The global arms race must stop, or we are all doomed. Especially when we acquire technologies that are nigh-magical in their destructive capabilities. The solution could be a singleton, defined by Nick Bostrom as follows:
In set theory, a singleton is a set with only one member, but as I introduced the notion, the term refers to a world order in which there is a single decision-making agency at the highest level. Among its powers would be (1) the ability to prevent any threats (internal or external) to its own existence and supremacy, and (2) the ability to exert effective control over major features of its domain (including taxation and territorial allocation).
In the paper, Bostrom further adds “Singletons could be good, bad, or neutral”, and lists their possible benefits, including:
- Avoiding arms races, which can be costly even if they don’t lead to war.
- Avoiding a space colonization race that burns up the cosmic commons.
- Avoiding outcomes characterized by extreme inequality.
- Avoiding evolutionary pathways that lead to radically dystopian outcomes.
Bostrom warns against necessarily conceiving of a singleton as a dystopian tyrant, writing, “A singleton need not be monolithic.

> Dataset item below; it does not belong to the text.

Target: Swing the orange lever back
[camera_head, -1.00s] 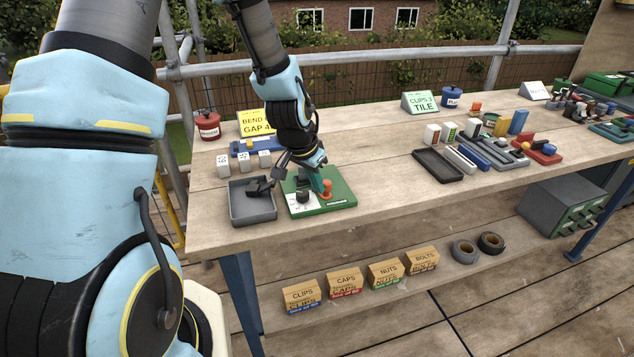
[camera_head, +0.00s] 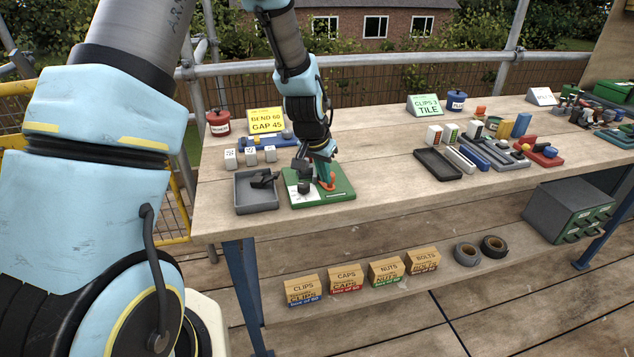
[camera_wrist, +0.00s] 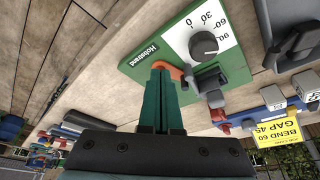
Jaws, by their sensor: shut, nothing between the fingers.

It could contain within itself an enormous variety of independent agents each pursuing their own disparate goals, just as is the case in a liberal democratic state. The goals and actions of the singleton could be decided by its inhabitants or their elected representatives.” He also argues why the eventual creation of a singleton seems likely in the context of the past: “Historically, we have seen an overarching trend towards the emergence of higher levels of social organization, from hunter-gatherer bands, to chiefdoms, city-states, nation states, and now multinational organizations, regional alliances, various international governance structures, and other aspects of globalization. Extrapolation of this trend points to the creation of a singleton.”
Maybe scientists could better spend their time working towards a benevolent singleton instead of weapons that could one day be turned on them and their families.

(Fritz Haber with his friend and colleague Dr. Einstein, who had the foresight to tell President Roosevelt in 1939 that the Nazis were working on the nuclear bomb, and that the Allies would need to develop their own bomb or risk being annihilated.)